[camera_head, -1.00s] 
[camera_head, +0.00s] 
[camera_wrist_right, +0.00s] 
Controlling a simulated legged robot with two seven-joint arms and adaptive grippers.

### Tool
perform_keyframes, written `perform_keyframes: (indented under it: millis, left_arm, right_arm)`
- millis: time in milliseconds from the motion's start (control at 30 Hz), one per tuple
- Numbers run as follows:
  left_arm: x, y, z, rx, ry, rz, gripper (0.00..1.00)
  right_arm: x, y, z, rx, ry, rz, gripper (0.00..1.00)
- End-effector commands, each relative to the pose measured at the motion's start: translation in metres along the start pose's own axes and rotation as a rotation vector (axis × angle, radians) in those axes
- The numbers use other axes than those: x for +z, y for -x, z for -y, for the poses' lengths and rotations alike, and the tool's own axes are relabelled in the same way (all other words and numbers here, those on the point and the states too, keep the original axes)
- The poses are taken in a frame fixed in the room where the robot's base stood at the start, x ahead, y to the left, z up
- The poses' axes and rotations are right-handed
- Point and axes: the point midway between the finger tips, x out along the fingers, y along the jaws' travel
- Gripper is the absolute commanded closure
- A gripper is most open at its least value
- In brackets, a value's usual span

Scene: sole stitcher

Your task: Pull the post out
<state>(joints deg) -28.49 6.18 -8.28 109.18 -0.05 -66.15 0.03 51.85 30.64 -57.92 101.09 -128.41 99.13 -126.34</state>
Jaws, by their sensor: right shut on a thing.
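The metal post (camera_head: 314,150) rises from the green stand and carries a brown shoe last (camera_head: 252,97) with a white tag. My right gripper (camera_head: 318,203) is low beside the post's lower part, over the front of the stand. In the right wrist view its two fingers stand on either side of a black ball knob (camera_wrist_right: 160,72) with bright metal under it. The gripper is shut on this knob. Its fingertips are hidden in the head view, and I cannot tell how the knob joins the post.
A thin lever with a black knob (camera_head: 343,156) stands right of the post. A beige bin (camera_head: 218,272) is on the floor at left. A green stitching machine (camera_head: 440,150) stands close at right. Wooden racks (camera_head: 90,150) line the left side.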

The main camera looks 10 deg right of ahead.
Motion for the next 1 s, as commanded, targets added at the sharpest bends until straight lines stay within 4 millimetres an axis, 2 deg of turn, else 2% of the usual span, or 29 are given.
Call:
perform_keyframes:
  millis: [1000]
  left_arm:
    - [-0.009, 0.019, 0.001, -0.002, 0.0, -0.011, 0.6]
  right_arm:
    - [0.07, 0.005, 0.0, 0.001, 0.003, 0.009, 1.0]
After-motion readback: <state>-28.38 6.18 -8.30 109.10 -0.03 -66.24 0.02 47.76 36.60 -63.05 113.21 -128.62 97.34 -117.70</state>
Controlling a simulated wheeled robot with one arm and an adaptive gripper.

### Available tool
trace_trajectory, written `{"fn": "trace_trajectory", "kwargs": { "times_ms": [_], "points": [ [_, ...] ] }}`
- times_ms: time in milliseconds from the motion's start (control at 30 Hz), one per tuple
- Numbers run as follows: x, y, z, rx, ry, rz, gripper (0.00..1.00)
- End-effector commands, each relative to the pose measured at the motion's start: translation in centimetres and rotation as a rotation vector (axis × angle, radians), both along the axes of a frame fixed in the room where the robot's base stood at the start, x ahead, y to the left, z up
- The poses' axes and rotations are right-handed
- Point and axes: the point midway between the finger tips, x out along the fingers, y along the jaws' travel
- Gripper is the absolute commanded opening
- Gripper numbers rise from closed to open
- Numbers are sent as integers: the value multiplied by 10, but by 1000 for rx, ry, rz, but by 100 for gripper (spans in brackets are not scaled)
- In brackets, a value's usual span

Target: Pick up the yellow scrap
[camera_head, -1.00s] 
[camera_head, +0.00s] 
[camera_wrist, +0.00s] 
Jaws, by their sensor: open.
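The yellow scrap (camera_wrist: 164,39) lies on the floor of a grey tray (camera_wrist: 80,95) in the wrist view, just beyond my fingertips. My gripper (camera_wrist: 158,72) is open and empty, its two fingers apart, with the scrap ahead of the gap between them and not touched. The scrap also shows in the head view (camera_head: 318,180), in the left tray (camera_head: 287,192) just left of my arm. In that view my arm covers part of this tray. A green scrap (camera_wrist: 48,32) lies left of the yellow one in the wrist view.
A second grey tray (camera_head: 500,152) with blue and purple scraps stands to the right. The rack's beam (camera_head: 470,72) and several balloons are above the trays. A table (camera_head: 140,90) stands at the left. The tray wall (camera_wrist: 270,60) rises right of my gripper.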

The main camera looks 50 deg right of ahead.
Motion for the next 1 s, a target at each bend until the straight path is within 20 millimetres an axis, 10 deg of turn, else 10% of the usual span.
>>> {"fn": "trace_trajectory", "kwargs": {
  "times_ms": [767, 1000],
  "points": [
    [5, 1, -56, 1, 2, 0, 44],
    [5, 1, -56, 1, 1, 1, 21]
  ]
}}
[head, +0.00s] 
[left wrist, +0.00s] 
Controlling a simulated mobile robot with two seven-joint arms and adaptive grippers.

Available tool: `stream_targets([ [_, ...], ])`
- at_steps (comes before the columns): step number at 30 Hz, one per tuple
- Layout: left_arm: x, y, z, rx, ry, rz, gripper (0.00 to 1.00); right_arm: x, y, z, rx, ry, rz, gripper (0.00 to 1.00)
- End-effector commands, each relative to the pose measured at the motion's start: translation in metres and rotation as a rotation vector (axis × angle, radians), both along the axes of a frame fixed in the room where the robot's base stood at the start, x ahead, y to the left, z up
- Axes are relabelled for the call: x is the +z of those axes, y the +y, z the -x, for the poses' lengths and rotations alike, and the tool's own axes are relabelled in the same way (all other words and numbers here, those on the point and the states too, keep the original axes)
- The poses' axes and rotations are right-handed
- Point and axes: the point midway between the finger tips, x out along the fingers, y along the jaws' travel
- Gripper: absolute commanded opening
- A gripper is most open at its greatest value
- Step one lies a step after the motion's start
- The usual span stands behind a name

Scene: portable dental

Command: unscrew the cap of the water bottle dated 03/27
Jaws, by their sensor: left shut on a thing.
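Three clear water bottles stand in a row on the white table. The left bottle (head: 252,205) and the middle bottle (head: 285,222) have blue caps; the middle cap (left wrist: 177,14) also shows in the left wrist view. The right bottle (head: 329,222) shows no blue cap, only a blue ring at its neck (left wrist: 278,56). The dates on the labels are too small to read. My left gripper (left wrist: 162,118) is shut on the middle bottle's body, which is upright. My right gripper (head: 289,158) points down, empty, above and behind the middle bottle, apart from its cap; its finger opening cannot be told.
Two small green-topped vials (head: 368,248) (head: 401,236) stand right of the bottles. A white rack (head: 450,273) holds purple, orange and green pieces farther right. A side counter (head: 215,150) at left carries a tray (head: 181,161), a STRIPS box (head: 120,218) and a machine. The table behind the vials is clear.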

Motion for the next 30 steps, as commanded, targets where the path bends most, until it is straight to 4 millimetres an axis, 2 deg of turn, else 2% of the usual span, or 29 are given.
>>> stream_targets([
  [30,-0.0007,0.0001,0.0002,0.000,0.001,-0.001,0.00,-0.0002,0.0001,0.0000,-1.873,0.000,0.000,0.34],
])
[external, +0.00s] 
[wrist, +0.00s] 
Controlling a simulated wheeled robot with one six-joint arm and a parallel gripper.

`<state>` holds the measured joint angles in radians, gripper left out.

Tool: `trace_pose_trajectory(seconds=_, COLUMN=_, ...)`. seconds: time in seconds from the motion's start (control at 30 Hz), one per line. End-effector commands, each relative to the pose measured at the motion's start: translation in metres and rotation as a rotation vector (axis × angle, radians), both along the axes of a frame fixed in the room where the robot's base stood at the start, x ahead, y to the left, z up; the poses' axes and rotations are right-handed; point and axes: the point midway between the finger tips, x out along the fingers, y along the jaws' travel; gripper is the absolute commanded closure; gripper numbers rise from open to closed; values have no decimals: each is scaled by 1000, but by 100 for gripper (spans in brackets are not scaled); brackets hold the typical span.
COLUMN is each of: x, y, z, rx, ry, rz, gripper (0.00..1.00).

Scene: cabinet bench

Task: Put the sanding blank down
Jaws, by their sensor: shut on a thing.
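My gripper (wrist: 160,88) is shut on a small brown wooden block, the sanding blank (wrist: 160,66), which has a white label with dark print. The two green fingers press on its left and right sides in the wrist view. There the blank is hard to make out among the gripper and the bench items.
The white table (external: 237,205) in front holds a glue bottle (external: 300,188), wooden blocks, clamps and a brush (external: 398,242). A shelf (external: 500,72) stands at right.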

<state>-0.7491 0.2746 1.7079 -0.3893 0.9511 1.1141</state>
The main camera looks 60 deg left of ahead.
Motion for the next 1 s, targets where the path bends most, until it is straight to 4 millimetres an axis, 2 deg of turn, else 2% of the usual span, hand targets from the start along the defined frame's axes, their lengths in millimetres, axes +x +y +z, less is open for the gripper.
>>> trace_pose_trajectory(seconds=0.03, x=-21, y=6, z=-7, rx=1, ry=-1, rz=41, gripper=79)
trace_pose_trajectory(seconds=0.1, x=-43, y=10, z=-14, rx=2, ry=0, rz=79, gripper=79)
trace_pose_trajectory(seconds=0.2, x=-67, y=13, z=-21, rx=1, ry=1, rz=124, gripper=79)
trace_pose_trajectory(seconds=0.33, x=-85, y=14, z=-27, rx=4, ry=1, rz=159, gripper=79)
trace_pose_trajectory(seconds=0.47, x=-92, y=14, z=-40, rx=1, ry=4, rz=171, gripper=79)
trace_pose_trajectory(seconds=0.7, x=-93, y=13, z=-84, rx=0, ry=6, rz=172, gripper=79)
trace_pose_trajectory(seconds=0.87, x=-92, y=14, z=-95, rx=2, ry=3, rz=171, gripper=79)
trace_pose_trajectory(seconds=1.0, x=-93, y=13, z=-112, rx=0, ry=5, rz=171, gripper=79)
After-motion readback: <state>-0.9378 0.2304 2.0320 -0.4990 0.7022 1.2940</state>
——————
■ **EXERCISE BRIEF**: Identify and list each line with the word "closure".

■ **WORKED ANSWER**:
- Gripper is the absolute commanded closure
Tool: `trace_pose_trajectory(seconds=_, COLUMN=_, ...)`. seconds: time in seconds from the motion's start (control at 30 Hz), one per line. End-effector commands, each relative to the pose measured at the motion's start: translation in metres and rotation as a rotation vector (axis × angle, radians), both along the axes of a frame fixed in the room where the robot's base stood at the start, x ahead, y to the left, z up; the poses' axes and rotations are right-handed; point and axes: the point midway between the finger tips, x out along the fingers, y along the jaws' travel; gripper is the absolute commanded closure; gripper numbers rise from open to closed; values have no decimals: each is scaled by 1000, but by 100 for gripper (spans in brackets are not scaled); brackets hold the typical span.

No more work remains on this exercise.